start

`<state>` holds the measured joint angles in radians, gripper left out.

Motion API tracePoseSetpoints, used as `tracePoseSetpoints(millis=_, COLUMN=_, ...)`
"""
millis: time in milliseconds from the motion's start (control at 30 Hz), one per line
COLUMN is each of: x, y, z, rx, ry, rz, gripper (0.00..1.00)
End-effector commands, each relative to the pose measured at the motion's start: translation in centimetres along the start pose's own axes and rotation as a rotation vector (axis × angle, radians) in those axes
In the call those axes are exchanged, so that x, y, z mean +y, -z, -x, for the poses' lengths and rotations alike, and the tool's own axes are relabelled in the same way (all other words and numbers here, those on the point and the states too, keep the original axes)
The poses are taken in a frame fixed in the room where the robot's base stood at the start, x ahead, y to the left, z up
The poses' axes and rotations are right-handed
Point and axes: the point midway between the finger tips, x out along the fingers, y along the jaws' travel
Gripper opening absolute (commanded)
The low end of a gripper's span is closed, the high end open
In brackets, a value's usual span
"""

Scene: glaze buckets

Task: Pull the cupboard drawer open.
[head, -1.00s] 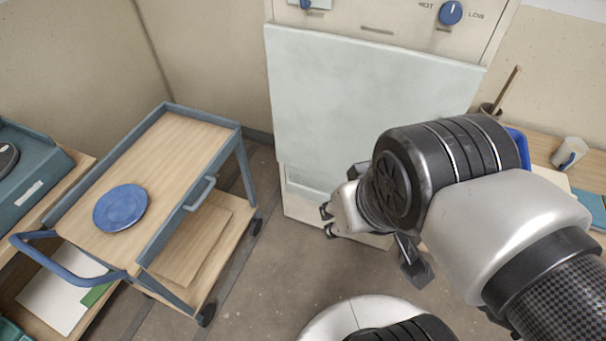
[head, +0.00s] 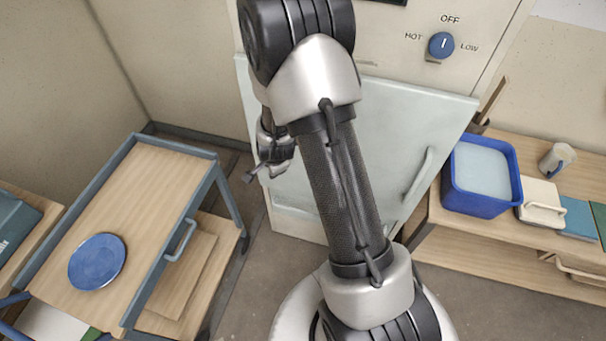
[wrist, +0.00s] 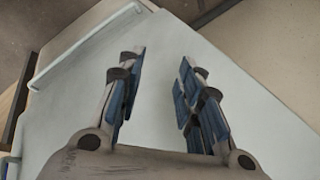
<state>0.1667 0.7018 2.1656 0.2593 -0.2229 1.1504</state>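My gripper (head: 262,170) is in front of the left side of a cabinet's pale door (head: 395,125), partly behind my arm in the head view. In the wrist view its blue-padded fingers (wrist: 162,65) stand apart with nothing between them, and the pale door fills much of the background. A pale bar handle (wrist: 88,45) lies at upper left, away from the fingers. The door's upright handle (head: 419,180) shows in the head view. A handle (head: 578,271) sits low on the wooden bench at right. I cannot tell which part is the cupboard drawer.
A cart (head: 222,190) with a blue plate (head: 97,262) stands at left. On the wooden bench at right are a blue bucket (head: 462,200), a mug (head: 556,158) and a pale handled block (head: 541,203). Bare floor (head: 245,300) lies between cart and cabinet.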

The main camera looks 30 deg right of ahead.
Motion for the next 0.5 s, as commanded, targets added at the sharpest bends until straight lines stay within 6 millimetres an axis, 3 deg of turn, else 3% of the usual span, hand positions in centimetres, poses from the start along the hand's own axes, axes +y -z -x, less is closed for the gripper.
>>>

end

> **Problem to solve**
Transcribe all the lines above exactly, apart from the pictures.

> **The solution**
`<state>` holds the measured joint angles in radians, gripper left out.

Motion API tracePoseSetpoints, used as `tracePoseSetpoints(millis=_, COLUMN=_, ...)`
"""
millis: time in milliseconds from the motion's start (control at 30 Hz), one per line
COLUMN is each of: x, y, z, rx, ry, rz, gripper (0.00..1.00)
End-effector commands, each relative to the pose measured at the motion's start: translation in centimetres along the start pose's own axes and rotation as a rotation vector (axis × angle, radians) in those axes
In the call those axes are exchanged, so that x, y, z mean +y, -z, -x, for the poses' lengths and rotations alike, and the tool's own axes are relabelled in the same way (all other words and numbers here, those on the point and the states too, keep the original axes)
The poses are taken in a frame fixed in the room where the robot's base stood at the start, x ahead, y to the left, z up
The poses' axes and rotations are right-handed
Point and axes: the point midway between the finger tips, x out along the fingers, y along the jaws' travel
Gripper opening absolute (commanded)
The low end of a gripper's span is closed, the high end open
In brackets, a value's usual span
"""

Scene: glaze buckets

Task: Pull the cupboard drawer open.
[head, -1.00s] 
[head, +0.00s] 
[wrist, +0.00s] 
<state>0.1667 0.7018 2.1656 0.2593 -0.2229 1.1504</state>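My gripper (head: 262,170) is in front of the left side of a cabinet's pale door (head: 395,125), partly behind my arm in the head view. In the wrist view its blue-padded fingers (wrist: 162,65) stand apart with nothing between them, and the pale door fills much of the background. A pale bar handle (wrist: 88,45) lies at upper left, away from the fingers. The door's upright handle (head: 419,180) shows in the head view. A handle (head: 578,271) sits low on the wooden bench at right. I cannot tell which part is the cupboard drawer.
A cart (head: 222,190) with a blue plate (head: 97,262) stands at left. On the wooden bench at right are a blue bucket (head: 462,200), a mug (head: 556,158) and a pale handled block (head: 541,203). Bare floor (head: 245,300) lies between cart and cabinet.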

The main camera looks 30 deg right of ahead.
Motion for the next 0.5 s, as commanded, targets added at the sharpest bends until straight lines stay within 6 millimetres an axis, 3 deg of turn, else 3% of the usual span, hand positions in centimetres, poses from the start along the hand's own axes, axes +y -z -x, less is closed for the gripper.
>>>

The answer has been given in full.